You may only be getting a very small compensation for each image – as low as $0.38, but your audience is the WHOLE WORLD, and it all adds up.
Small, full license images for print advertising can pay $6 – $10
Large, full-page licensed images can sell for $25 – $40 depending on the market and usage
“The advantage to stock is that there is no need to print, mat, and frame your images.
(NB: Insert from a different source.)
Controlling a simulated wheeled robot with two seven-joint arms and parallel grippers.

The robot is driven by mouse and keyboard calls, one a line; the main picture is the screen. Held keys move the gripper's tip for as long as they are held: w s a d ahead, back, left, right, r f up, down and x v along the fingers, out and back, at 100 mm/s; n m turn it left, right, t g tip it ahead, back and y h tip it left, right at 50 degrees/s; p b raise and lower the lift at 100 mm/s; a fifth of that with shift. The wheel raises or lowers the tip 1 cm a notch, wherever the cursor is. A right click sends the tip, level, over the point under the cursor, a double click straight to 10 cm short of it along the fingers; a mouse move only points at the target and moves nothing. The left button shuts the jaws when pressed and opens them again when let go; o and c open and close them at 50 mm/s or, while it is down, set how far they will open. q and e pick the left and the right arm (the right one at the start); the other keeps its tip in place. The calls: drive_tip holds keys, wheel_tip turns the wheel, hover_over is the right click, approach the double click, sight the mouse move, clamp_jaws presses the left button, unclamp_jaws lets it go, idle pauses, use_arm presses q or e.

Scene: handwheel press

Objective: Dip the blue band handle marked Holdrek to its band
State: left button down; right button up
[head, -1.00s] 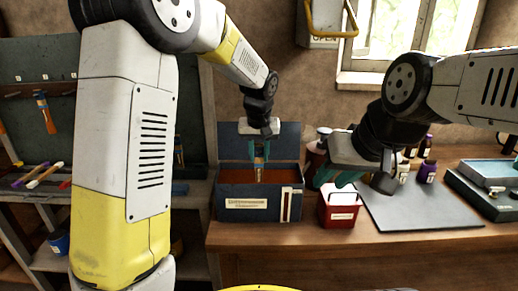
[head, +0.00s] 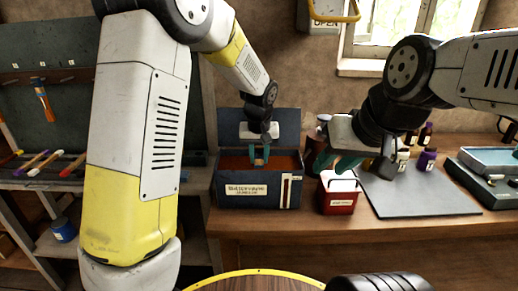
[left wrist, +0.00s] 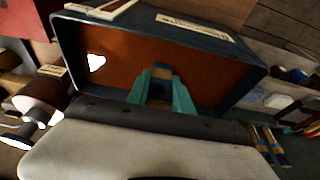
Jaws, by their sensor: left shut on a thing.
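A dark blue open box (head: 228,194) with a cream label stands on the bench, its inside filled with an orange-brown surface. My left gripper (head: 259,160) is low inside it, fingers pointing down, shut on the handle. In the left wrist view the teal fingers (left wrist: 161,95) pinch the handle (left wrist: 161,73), where a dark blue part and a tan part show between them. Its lower part is hidden, so I cannot tell how deep it sits or read its marking. My right gripper (head: 338,164) hangs above the red box, fingers apart and empty.
The small red box (head: 340,203) with white cards stands just right of the blue box. A grey mat (head: 425,197) lies further right, with bottles behind it. More handles lie on the left shelf (head: 45,165), and one hangs on the board (head: 43,100).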

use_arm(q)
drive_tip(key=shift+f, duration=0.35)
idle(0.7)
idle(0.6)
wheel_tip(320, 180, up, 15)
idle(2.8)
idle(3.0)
You don’t have to transport them, pay gallery fees, or store the leftover prints if they don’t sell.”
Currently involved with 5 stock companies
- more exposure
- *slightly* less compensation if not exclusive to 1 company
- does not pay enough to be a full-time business – good for someone who is retired
“You MUST be well organized, especially if using more than one company.”
- Start with ShutterStock – fast response and payment, same day approval and seller notifications
- iStock – slower, may take as long as 3 months for approval and payment
- Dreamstime – fast, subscription rate is the same as Shutterstock, licensing and other rates are slightly higher
- Alamy – pays you 1/2 of what they sell
Processing your Images
- check them as soon as you get home
- zoom in 100% – if they’re not crystal clear, just delete them
- tweak in Lightroom
– standard editing protocol: sharpen, contrast, de-haze
– add keywords and titles – this is the hardest part!
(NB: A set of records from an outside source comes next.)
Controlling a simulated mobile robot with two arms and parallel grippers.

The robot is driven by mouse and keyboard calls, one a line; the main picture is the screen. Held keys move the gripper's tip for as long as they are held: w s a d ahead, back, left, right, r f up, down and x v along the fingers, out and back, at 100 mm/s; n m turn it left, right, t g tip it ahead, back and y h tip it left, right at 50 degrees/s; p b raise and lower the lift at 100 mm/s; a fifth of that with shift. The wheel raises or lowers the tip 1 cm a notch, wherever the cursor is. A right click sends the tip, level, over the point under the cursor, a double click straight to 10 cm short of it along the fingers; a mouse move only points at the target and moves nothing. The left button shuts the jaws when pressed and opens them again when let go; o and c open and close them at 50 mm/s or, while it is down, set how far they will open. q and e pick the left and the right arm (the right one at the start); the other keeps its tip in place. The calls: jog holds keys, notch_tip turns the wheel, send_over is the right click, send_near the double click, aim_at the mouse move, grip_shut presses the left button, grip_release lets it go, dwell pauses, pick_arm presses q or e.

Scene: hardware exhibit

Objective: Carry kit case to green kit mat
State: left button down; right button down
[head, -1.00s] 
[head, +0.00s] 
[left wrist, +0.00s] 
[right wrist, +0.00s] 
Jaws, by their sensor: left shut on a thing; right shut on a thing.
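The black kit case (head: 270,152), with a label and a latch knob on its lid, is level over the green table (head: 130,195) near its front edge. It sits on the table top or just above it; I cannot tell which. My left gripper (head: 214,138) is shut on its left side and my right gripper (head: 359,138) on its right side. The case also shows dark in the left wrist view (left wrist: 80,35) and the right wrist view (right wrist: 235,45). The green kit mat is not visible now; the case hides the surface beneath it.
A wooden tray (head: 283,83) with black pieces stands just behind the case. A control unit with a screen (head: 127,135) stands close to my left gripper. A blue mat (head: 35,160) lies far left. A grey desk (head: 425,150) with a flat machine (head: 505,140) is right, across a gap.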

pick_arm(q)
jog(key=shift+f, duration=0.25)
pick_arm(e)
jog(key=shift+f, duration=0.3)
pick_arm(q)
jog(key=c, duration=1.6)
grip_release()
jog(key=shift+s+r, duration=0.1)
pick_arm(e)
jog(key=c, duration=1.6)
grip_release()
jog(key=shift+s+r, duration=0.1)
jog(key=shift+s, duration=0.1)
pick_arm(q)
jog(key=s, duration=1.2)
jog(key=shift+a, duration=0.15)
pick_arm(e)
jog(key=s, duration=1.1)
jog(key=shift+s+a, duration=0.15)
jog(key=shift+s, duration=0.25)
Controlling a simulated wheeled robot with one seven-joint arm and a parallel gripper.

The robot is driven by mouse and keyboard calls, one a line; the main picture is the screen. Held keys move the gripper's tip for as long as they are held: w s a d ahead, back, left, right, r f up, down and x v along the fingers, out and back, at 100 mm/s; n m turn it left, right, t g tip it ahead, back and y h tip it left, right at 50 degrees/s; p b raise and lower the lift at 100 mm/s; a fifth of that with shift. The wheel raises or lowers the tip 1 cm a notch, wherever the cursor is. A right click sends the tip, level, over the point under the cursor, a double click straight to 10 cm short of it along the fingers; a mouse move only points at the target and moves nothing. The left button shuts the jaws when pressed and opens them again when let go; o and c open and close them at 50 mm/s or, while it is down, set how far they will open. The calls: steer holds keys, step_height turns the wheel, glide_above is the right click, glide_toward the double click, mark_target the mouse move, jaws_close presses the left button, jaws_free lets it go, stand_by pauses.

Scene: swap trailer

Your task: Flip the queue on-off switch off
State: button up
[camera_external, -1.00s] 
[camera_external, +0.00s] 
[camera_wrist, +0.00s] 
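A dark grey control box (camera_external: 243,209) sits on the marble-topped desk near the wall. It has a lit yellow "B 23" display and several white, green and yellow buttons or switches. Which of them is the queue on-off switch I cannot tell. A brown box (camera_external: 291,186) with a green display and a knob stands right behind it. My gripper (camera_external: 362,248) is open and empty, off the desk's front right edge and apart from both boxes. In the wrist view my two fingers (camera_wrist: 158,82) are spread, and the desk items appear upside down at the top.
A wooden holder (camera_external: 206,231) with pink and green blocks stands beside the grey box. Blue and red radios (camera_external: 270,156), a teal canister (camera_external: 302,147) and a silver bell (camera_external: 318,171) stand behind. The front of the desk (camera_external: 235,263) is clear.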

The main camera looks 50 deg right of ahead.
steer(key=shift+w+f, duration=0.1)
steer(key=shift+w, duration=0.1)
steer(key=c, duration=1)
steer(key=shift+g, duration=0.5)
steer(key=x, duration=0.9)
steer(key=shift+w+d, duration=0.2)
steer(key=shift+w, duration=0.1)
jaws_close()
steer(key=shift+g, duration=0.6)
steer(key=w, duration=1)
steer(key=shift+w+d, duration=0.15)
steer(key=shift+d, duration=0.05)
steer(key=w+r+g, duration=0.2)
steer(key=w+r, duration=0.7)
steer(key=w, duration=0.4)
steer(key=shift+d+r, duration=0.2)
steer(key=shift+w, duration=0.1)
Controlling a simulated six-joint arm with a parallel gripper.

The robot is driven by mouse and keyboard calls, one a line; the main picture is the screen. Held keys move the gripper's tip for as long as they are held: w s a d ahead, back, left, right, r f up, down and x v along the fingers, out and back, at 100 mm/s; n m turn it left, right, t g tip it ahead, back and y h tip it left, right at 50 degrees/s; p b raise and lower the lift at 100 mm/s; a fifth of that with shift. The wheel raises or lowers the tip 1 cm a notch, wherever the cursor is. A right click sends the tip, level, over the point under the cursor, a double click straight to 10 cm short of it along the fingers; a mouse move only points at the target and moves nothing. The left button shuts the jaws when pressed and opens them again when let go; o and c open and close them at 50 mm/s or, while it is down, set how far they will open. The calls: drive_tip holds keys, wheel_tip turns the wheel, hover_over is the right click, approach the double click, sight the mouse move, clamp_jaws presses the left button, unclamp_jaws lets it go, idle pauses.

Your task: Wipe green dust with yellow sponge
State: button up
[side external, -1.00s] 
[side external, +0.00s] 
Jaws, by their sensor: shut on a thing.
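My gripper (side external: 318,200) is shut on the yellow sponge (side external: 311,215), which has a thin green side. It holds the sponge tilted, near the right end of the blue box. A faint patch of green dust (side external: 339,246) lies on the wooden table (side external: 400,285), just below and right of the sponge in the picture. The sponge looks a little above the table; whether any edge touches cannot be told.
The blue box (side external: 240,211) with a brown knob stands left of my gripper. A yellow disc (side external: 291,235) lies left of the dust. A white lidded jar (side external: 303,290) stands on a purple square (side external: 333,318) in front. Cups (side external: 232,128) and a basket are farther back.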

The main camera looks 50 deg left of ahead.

ex: image of an apple – red, round, fruit, low-calorie, snack, background color
out of ideas? check out someone else’s tags for an apple, just be sure to use them as a source!
the more detailed the information, the better chance there is that someone finds it
- Organize in categories and folders, color code for each company to keep track
- Each company has their own specifics regarding size, formulas, categories, tags, etc.